Some courses even named themselves as "industrial product design’
The differences between the 2 are narrowing that its no longer important to make any kind of disctinction here.

“Architects design buildings. Industrial Designers designer everything else.”

Thats funny Richard, I have said the same thing for years. I also agree with Yo, there is no difference today. though, PD is easier to explain.

I also believe that Furniture, electronics, footwear, Trans, Toy, and others are all products.

from what i’ve been taught the phrase ‘Industrial Designer’ was coined by doctor Christopher Dresser. He was the first person to call himself an “Industrial Designer”. He did stuff like patterns for wall coverings and light fixtures… which would actually be closer to what interior designers do today. However the term is now used as an umbrella to describe many types of designers. one of which is a consumer product designer or pd…
so yeah they are the same its like is a square a rectangle…

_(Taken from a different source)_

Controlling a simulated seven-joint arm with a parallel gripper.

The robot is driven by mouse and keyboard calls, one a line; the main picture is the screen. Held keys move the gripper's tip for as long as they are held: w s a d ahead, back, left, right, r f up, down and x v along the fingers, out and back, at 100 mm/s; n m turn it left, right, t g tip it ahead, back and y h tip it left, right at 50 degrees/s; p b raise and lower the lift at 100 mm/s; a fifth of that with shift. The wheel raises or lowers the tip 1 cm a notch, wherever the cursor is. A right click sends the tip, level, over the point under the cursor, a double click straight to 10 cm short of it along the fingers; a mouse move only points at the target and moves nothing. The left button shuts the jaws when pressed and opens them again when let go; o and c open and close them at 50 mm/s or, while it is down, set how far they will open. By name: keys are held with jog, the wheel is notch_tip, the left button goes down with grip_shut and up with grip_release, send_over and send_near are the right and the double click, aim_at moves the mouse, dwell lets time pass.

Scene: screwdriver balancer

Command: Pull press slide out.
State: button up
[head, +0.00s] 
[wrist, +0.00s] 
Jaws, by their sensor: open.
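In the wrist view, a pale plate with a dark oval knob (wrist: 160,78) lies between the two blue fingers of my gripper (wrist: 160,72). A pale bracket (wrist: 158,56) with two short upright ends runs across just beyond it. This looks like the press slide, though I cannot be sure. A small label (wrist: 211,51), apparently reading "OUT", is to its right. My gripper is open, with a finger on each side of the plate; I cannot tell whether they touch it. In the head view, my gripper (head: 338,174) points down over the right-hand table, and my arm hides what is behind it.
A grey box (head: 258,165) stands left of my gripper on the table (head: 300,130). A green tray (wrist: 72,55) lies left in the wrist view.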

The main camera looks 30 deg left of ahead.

From what I understand (and practice), an industrial designer is someone that develops consumer products for mass-production. Otherwise, you’re an artist or prototyper. Product designer and industrial designer can pretty much be flip-flopped. Same thing, IMO.

I just get sick of people thinking I’m an engineer, although I think that term carries more respect and prestige. I don’t agree with it, but that’s how I think the general public views it.

in my opinion ,product design like a Mechanical Design .

Am I right in saying that ‘back in the day’ Industrial or Product design was called Industrial Art? And that is kinda where the name comes from, and has been developed from?.. someone told me that, I can’t remember who.

I was asked what I thought the difference was in an interview recently and I think (opinion!) that Product Design is more anthropological than industrial design.

to me product design is from market research through to production and some times even to imput to the marketing of the product. If you have not done that, or can not do that your not a product designer. Id is a step along the way to being a fully fleshed out product designer.